Reference was made to the judgment of the Supreme Court in Jagat Dhish Bhargava, AIR 1961 SC 832, in support of the first proposition. The fault of the office of the High Court referred to by Mr. Anand Sarup lies in the Deputy Registrar having impliedly allowed rectification of the defect under Section 81(3) of the Act in his final order of scrutiny, dated April 29, 1972. Neither any provision in the Act nor in the Rules framed under it, nor any provision in the High Court Rules, authorises the Registrar or the Deputy Registrar to get a fatal defect under Section 81(3) removed from an election petition. In fact High Court Rule 15(a)(i) enjoins on the Registrar the duty to put up to the Judge any election petition which suffers from any of the defects mentioned in Section 86(1) of the Act without even issuing notice of the petition to the respondents named therein. IF, therefore, the Deputy Registrar's order can be construed to amount to rectification of the alleged defect, the same is without jurisdiction and has no force in the eye of law, and cannot absolve the petitioner from the liability incurred by him under Section 86(1) of the Act.

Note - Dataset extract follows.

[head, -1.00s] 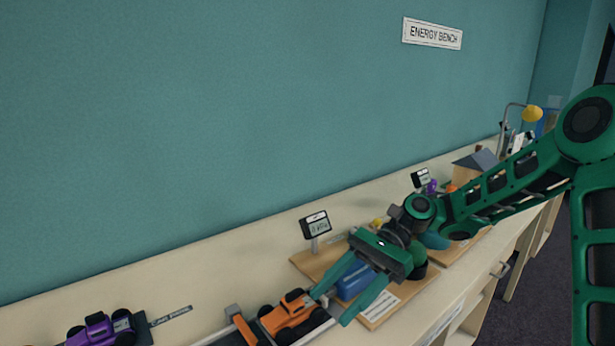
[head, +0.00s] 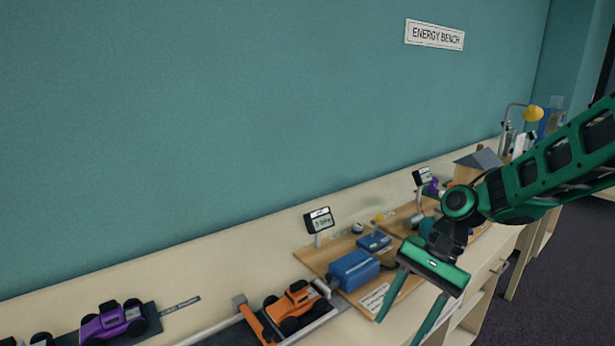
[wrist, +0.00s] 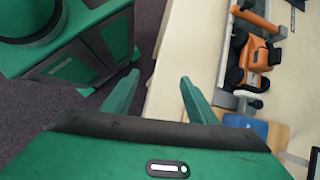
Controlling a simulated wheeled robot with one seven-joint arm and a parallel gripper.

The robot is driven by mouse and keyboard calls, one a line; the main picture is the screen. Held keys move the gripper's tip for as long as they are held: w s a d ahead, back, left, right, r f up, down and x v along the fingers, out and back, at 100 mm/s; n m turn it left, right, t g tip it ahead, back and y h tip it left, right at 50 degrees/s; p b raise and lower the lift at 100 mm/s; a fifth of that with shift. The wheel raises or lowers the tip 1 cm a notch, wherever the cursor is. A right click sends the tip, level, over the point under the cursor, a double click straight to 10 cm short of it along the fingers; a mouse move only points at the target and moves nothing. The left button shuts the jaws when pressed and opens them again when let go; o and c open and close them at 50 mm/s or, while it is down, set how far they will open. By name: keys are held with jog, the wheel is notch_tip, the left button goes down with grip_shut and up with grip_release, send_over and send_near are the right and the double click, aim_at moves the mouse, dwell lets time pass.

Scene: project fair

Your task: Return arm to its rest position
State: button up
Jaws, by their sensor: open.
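My gripper (head: 398,317) is open and empty. In the head view it hangs at the bench's front edge, to the right of the orange car and in front of the wooden board. My green arm reaches in from the right edge of the picture. In the wrist view the two green fingers of my gripper (wrist: 157,90) stand apart, with the bench edge and dark floor behind them and nothing between them.
An orange car (head: 292,303) sits on a track beside a blue block (head: 353,270) on a wooden board (head: 318,257). A purple car (head: 112,322) is at left. A small display (head: 319,220) stands behind. Dark floor (head: 560,270) lies right of the bench (head: 232,257).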

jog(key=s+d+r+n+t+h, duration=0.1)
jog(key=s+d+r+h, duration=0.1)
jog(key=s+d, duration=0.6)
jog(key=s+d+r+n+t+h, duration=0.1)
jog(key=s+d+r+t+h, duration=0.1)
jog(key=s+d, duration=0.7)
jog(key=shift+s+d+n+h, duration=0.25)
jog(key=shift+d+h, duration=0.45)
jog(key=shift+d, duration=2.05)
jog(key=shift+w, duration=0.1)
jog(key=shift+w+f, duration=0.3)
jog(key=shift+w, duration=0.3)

14. Mr. Bakhtawar Singh also referred to the judgment of the Supreme Court in Amin Lal v. Hunna Mal, AIR 1965 SC 1243, for the proposition that the mere inaction of the Registrar in not bringing the defect to the notice of the Court immediately after it was detected does not in any way confer any right on the petitioner to improve his position. That case arose under the unamended Act, and it was held that the power of the Election Tribunal to dismiss an election petition is not in any way affected by the fact that it was not dismissed by the Election Commission at the initial stage.

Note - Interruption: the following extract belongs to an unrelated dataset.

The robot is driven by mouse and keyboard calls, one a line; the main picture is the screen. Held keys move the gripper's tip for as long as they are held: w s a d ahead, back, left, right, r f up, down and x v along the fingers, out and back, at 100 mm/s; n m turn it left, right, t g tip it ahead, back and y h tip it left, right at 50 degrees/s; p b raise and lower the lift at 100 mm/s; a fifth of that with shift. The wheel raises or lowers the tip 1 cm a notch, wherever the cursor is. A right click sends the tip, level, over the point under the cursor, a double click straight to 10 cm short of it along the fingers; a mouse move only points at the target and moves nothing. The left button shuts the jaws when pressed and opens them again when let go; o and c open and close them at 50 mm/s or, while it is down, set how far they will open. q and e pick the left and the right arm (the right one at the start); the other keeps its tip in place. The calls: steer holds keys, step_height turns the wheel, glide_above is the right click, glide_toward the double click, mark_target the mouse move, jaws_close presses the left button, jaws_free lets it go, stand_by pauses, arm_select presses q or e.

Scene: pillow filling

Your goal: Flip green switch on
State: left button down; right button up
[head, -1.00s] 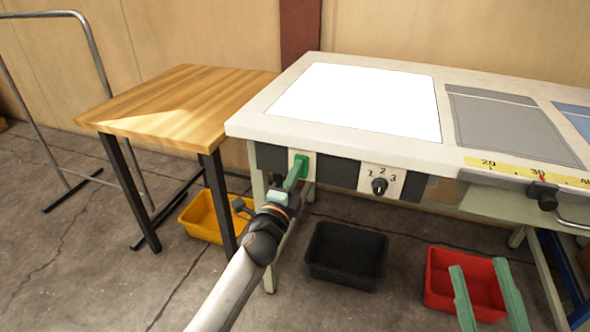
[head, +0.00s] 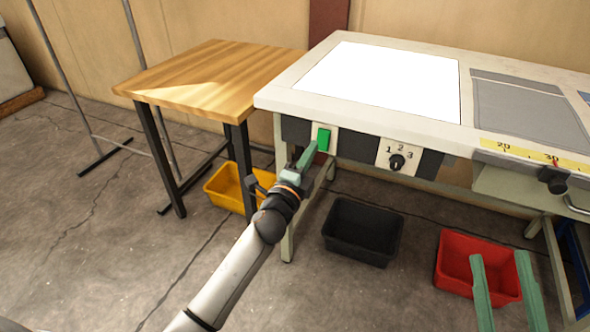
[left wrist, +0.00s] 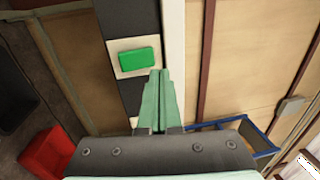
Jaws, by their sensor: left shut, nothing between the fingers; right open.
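The green switch (head: 323,139) sits on a pale plate on the front panel of the white-topped table, left of a dial. It also shows in the left wrist view (left wrist: 136,59), where it is fully visible. My left gripper (head: 311,149) is shut and empty, its tips just below and left of the switch in the head view. In the left wrist view its closed fingers (left wrist: 159,72) end beside the plate, with a small gap from the switch. My right gripper (head: 503,257) is open and empty at the lower right, over the red bin.
The dial (head: 397,161) marked 1, 2, 3 is to the right of the switch. A wooden table (head: 215,75) stands at the left. A yellow bin (head: 228,190), a black bin (head: 361,230) and a red bin (head: 455,265) are on the floor.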

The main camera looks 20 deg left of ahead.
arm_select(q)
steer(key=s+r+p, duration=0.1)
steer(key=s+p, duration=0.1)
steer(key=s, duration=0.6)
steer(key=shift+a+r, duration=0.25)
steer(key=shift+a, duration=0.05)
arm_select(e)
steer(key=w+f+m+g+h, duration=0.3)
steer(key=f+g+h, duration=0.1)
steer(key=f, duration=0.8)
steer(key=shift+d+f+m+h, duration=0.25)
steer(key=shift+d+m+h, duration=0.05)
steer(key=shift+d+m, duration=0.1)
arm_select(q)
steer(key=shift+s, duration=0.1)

15. Reliance for the substantial compliance with rule was placed on the Full Bench judgment of the Punjab High Court in Dr. Anup Singh v. Abdul Ghani, ILR (1963) 2 Punj 524=(AIR 1963 Punj 429) (FB) and on the judgment of the Supreme Court upholding the above mentioned judgment of the High Court in Dr. Anup Singh v. Shri Abdul Ghani, AIR 1965 SC 815. Great stress was laid on the judgment of this Court and that of the Supreme Court in Dr. Anup Singh's case, because that case related to a defect under Section 81(3) of the Act. Requisite number of spare copies had been supplied by the election-petitioner and each page of each copy was signed by the petitioner in that case. The only defect pointed out was that the election-petitioner had not made an endorsement on each of the copies of the petition filed by him to the effect 'attested to be true copy of the petition.' The High Court held that the requirement of using the specific words 'attested to be true copy of the petition' is not mandatory but is directory, and substantial compliance with it would meet the object of the provision especially when there has been no prejudice to any respondent to the election petition in his defect. While upholding the judgment of the Full Bench of this court in Dr. Anup Singh's case, it was held by the Supreme Court that though the attestation required by Section 81(3) was not there specifically in the copies, the presence of the signature of the election-petitioner on each copy was sufficient to indicate that the copy was attested as a true copy even though the words 'true copy' were not written above the signatures in the copies. This was held by the Supreme Court to amount to substantial compliance with Section 81(3) of the Act, and in so holding their Lordships followed the view already expressed by them in AIR 1964 SC 1027.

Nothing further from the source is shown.